A ação foi realizada em parceria com a Arpen-SP (Associação dos Registradores de Pessoas Naturais do Estado de São Paulo), para emissão de documentos, e da OAB (Ordem dos Advogados do Brasil), para tirar dúvidas dos internos em relação aos processos. Também participaram voluntários das igrejas Universal, com corte de cabelo, e Testemunha de Jeová, responsáveis por auxiliar na alfabetização de 33 presos que não concluíram a Educação Básica.

Presos têm foco nos estudos e trabalho

Condenado por latrocínio e à espera do julgamento de recurso, professor de Educação Física de 32 anos já está há três no CDP (Centro de Detenção Provisória) de Santo André. Ele, que alega ser inocente, teve a impressionante nota de 890 pontos no Enem (Exame Nacional do Ensino Médio) de 2016. Foi a maior entre os 50 detentos inscritos na prova.

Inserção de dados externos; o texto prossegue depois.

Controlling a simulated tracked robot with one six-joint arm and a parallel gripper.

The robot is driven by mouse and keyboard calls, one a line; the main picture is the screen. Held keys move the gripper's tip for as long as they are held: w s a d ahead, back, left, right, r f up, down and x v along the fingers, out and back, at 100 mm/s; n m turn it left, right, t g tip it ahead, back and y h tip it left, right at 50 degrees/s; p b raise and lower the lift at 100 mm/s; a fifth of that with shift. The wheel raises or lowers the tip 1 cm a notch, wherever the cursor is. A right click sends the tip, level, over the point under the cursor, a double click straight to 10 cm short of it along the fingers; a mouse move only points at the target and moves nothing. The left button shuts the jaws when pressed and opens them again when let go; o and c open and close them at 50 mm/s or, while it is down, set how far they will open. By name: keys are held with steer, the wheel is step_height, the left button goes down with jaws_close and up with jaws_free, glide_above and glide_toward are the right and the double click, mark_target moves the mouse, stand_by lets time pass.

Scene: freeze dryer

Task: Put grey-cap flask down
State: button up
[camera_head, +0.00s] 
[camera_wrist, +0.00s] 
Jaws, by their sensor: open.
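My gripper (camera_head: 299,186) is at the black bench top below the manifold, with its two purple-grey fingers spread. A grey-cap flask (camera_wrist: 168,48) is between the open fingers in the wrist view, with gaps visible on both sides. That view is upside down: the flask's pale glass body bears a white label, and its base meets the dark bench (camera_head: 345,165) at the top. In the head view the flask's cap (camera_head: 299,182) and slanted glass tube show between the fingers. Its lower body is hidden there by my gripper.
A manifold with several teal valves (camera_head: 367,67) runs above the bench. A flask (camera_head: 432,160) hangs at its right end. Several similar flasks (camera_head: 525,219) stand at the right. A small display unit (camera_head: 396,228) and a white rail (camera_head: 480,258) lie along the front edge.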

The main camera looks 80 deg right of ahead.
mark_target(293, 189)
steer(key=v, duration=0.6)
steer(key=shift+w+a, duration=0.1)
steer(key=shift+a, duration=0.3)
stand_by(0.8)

Ele aproveitou o período no CDP para estudar. “Leio três livros por dia e aproveito para aperfeiçoar os estudos. Tenho duas formações em Ensino Superior e pretendo fazer Pedagogia, porque quero ajudar os colegas e fazer a diferença.”

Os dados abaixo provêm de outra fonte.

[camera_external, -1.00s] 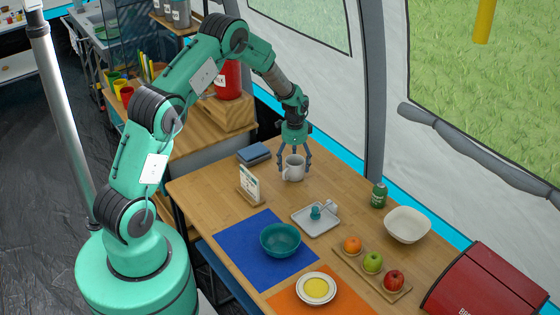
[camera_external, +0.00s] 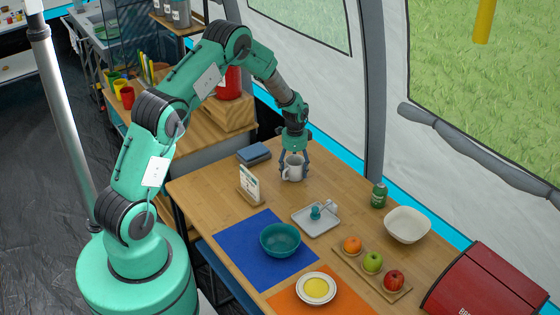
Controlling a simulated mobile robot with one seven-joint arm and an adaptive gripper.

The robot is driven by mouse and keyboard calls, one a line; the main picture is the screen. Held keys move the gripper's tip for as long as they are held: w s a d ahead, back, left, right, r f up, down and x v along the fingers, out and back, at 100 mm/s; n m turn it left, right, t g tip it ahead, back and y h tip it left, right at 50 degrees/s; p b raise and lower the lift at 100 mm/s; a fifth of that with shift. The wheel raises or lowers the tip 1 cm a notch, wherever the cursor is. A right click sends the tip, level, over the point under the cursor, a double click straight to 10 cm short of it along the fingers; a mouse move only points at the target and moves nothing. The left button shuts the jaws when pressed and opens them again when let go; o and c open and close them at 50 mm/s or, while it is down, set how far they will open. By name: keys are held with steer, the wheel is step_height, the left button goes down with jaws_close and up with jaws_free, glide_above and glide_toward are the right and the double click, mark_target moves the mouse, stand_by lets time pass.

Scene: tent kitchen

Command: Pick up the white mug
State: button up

Ele é monitor do curso de empreendedorismo junto com colega de 51 anos, que está há um ano e dois meses na unidade e também prestou a prova. O homem foi preso após tentativa de homicídio contra o pai. Alcoólatra e com problemas de depressão, encontrou refúgio nos livros. “Tinha muitos problemas e me descontrolei em uma briga entre meus pais. Nem lembro direito o que aconteceu, mas sei que errei e tenho que pagar.”

Um detento aposentado, 63, está há dois anos preso e prestes a ir para o regime semi-aberto. Autuado na Lei Maria da Penha por agressão à mulher, ele se mostra arrependido. Antes, trabalhava como segurança em Diadema e hoje faz manutenção no CDP. “Faço isso porque ajuda a distrair a mente e ainda é uma possibilidade de redução da pena.”

A manutenção também foi opção de interno de 37 anos, que está há três na unidade por homicídio. Ele é formado em Engenharia Mecânica e pretende voltar para a área. “Acho que a principal lição que tiro daqui é que todos têm uma família e merecem segunda chance. Quero mudar de vida e curtir a minha família”.